The ship—The crew—A hurricane—Cape Verde Islands—Frio—A pampeiro.

To get underweigh: It was on the 28th of February 1886, that the bark Aquidneck, laden with case-oil' sailed from New York for Montevideo, the capital o' Uruguay, the strip of land bounding the River Plate on the east, and called by the natives "Banda Oriental." The Aquidneck was a trim and tidy craft of 326 tons' register, hailing from Baltimore, the port noted for clippers, and being herself high famed above them all for swift sailing, she had won admiration on many seas.

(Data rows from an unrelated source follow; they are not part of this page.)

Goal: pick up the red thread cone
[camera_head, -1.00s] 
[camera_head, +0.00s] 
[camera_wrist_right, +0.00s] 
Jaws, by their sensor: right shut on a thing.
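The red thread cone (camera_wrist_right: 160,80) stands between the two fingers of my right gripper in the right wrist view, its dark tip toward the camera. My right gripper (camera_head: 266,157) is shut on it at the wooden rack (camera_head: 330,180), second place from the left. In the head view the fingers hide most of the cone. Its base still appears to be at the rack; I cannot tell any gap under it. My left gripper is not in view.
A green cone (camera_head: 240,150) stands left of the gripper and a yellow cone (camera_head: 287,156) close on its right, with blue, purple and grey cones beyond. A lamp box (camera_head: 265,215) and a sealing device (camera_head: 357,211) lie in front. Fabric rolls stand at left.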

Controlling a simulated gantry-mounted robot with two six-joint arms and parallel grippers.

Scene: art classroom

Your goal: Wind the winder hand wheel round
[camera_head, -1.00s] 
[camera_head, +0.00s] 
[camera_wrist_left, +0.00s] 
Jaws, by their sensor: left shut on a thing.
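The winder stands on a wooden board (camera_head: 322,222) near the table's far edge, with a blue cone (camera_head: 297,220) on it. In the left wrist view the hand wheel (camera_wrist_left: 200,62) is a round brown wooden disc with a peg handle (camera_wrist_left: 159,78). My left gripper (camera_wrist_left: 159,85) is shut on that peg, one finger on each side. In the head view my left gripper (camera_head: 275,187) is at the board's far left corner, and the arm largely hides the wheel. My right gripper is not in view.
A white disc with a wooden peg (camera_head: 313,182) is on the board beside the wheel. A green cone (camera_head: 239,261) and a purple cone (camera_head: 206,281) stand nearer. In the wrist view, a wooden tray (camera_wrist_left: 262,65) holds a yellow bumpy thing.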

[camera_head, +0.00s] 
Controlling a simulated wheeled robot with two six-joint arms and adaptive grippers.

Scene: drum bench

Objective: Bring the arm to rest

Her crew mustered ten, all told; twelve had been the complement, when freights were good. There were, beside the crew with regular stations, a little lad, aged about six years, and his mamma (age immaterial), privileged above the rest, having "all nights in"—that is, not having to stand watch. The mate, Victor, who is to see many adventures before reaching New York again, was born and bred on shipboard. He was in perfect health, and as strong as a windlass. When he first saw the light and began to give orders, he was at San Francisco on the packet Constitution, the vessel lost in the tempest at Samoa, just before the great naval disaster at the same place in the year of 1889. Garfield, the little lad above mentioned, Victor's brother, in this family ship, was born in Hong Kong harbour, in the old bark Amethyst, a bona-fide American citizen, though first seeing the light in a foreign port, the Stars and Stripes standing sponsors for his nationality. This bark had braved the wind and waves for fifty-eight years, but had not, up to that date, so far as I know, experienced so lively a breeze as the one which sprung up about her old timbers on that eventful 3rd of March, 1880.

Our foremast hands on the Aquidneck, six in number, were from as many nations, strangers to me and strangers to each other; but the cook, a negro, was a native American—to the manner born. To have even so many Americans in one ship was considered exceptional.

Much or little as matters this family history and description of the crew: the day of our sailing was bitter-cold and stormy, boding no good for the coming voyage, which was to be, indeed, the most eventful of my life of more than five-and-thirty years at sea. Studying the morning weather report, before sailing, we saw predicted a gale from the nor'west, and one also approaching from the sou'west at the same time. "The prospect," said the New York papers, "is not encouraging." We were anxious, however, to commence the voyage, having a crew on board, and, being all ready, we boldly sailed, somewhat against our better judgment. The nor'wester blowing, at the time, at the rate of forty miles an hour, increased to eighty or ninety miles by March 2nd. This hurricane continued through March 3rd, and gave us serious concern for the ship and all on board.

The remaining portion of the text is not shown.